◆ INFORMATION PROVIDED:
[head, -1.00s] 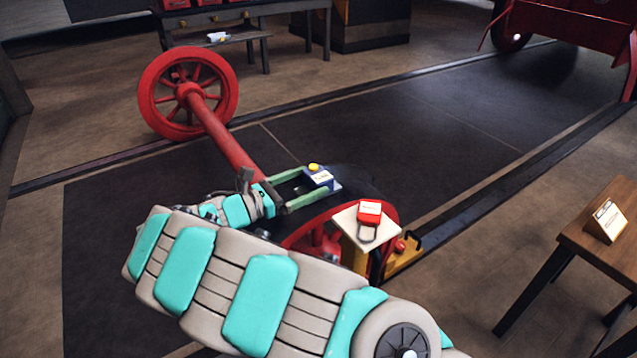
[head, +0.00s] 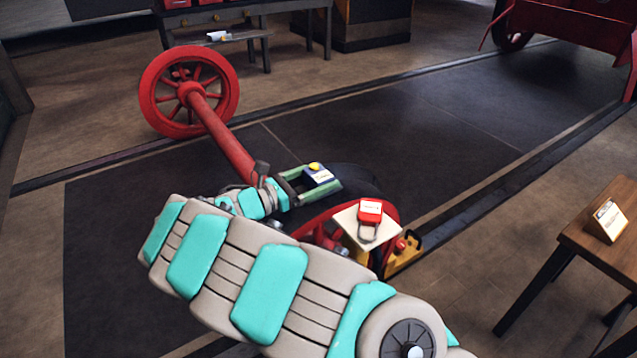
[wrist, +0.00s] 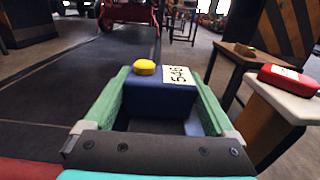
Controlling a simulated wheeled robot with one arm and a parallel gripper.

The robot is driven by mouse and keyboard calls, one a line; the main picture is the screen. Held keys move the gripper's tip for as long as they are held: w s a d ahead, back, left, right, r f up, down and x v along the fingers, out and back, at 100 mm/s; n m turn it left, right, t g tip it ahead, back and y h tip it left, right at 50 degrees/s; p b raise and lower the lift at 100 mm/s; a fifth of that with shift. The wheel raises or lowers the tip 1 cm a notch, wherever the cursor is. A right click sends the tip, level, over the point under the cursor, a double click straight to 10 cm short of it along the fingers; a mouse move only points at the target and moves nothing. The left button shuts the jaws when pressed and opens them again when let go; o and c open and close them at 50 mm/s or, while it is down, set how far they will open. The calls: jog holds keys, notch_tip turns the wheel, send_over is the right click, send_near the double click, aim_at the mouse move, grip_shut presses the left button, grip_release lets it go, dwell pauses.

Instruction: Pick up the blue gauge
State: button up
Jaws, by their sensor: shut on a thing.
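The blue gauge (head: 316,178) is a small dark blue block with a yellow knob on top and a white label. In the wrist view the gauge (wrist: 158,102) sits between the green fingers, its label reading 546. My gripper (head: 322,180) has one finger on each side of the gauge and is shut on it. The gauge is upright, near the fingertips. Its underside is hidden, so I cannot tell whether it rests on anything.
A red wheel (head: 165,77) on a red axle (head: 228,140) lies to the left. A red padlock (head: 370,212) sits on a pale-topped stand (head: 352,228) close to the right of my gripper. A wooden table (head: 590,238) with a sign stands at right. The dark floor beyond is clear.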

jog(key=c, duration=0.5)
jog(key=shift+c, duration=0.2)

◆ YOUR GOAL: Transcribe the listing in full and omit the pictures.

◆ SOLUTION FOR THIS EXERCISE:
[head, -1.00s] 
[head, +0.00s] 
[wrist, +0.00s] 
Controlling a simulated wheeled robot with one arm and a parallel gripper.

The robot is driven by mouse and keyboard calls, one a line; the main picture is the screen. Held keys move the gripper's tip for as long as they are held: w s a d ahead, back, left, right, r f up, down and x v along the fingers, out and back, at 100 mm/s; n m turn it left, right, t g tip it ahead, back and y h tip it left, right at 50 degrees/s; p b raise and lower the lift at 100 mm/s; a fifth of that with shift. The wheel raises or lowers the tip 1 cm a notch, wherever the cursor is. A right click sends the tip, level, over the point under the cursor, a double click straight to 10 cm short of it along the fingers; a mouse move only points at the target and moves nothing. The left button shuts the jaws when pressed and opens them again when let go; o and c open and close them at 50 mm/s or, while it is down, set how far they will open. The calls: jog holds keys, notch_tip turns the wheel, send_over is the right click, send_near the double click, aim_at the mouse move, grip_shut presses the left button, grip_release lets it go, dwell pauses.

Instruction: Pick up the blue gauge
State: button up
Jaws, by their sensor: shut on a thing.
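The blue gauge (head: 316,178) is a small dark blue block with a yellow knob on top and a white label. In the wrist view the gauge (wrist: 158,102) sits between the green fingers, its label reading 546. My gripper (head: 322,180) has one finger on each side of the gauge and is shut on it. The gauge is upright, near the fingertips. Its underside is hidden, so I cannot tell whether it rests on anything.
A red wheel (head: 165,77) on a red axle (head: 228,140) lies to the left. A red padlock (head: 370,212) sits on a pale-topped stand (head: 352,228) close to the right of my gripper. A wooden table (head: 590,238) with a sign stands at right. The dark floor beyond is clear.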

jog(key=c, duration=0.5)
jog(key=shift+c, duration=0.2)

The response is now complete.